The way we dreamed our neighbouring worlds - the range of what seemed possible, in fiction, science and art. The solar system that might have been. Both now and in the primordial past.
...plus variously imagined trans-Plutonian planets and reefs of space extending to the outermost reaches of the Sun's gravitational field. And of course, possible visits to, and life on, the Sun itself.
Why this site? Why wallow in nostalgia? Well, for a start, we like to wallow; and of course our favourite dreams are ultimately relevant to our own natures. And besides - the Old Solar System (OSS), the setting for the golden oldies of planetary romance, the inspiration for Leigh Brackett and Edgar Rice Burroughs, is not yet dead.

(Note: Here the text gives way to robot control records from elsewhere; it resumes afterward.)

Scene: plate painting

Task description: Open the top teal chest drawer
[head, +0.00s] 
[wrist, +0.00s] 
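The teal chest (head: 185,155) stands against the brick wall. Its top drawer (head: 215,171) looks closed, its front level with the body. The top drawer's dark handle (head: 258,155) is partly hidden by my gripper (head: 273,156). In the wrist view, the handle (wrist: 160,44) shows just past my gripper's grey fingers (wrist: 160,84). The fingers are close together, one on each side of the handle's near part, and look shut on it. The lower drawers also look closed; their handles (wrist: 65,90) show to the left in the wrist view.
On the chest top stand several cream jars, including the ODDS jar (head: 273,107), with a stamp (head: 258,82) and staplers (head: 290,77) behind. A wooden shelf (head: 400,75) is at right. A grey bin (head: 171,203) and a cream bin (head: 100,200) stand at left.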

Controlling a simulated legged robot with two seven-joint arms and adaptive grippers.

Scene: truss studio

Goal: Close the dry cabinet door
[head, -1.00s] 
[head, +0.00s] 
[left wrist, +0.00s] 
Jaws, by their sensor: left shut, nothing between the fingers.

"Not yet dead?" an ERB-fan might cry; "sounds too good to be true."
We three arguers shall hammer out an answer to that -
I, webmaster Zendexor, with my sparring partners:
Harlei, my embarrasingly naïf supporter,
and Stid, my realist critic.
Three contrarians striving to get attention - between us we should cover the issue well enough.
Stid: Ha - second-hand is right! No publisher today will print stories set on a traditional Mars - the old Mars with a breathable atmosphere and ancient races of Martians. So when you've read all of that old stuff, that's it, you've run out; there isn't any more. The OSS is dead; let it lie. Concentrate on something else. Read Kim Stanley Robinson for a realistic take on how to live on Mars...
Zendexor: Wait - not quite so fast. Publishers have had a change of heart. Writers have recently been commissioned specially to write tales set on the traditional Old Mars and Old Venus, collected in anthologies thus named. But I agree that by and large the fan of planetary romance has a problem, the simple problem of wanting more. What exists is never enough for the hungry sword-and-planet fan...
Stid: Though you'd think ten volumes of Barsoom would be enough.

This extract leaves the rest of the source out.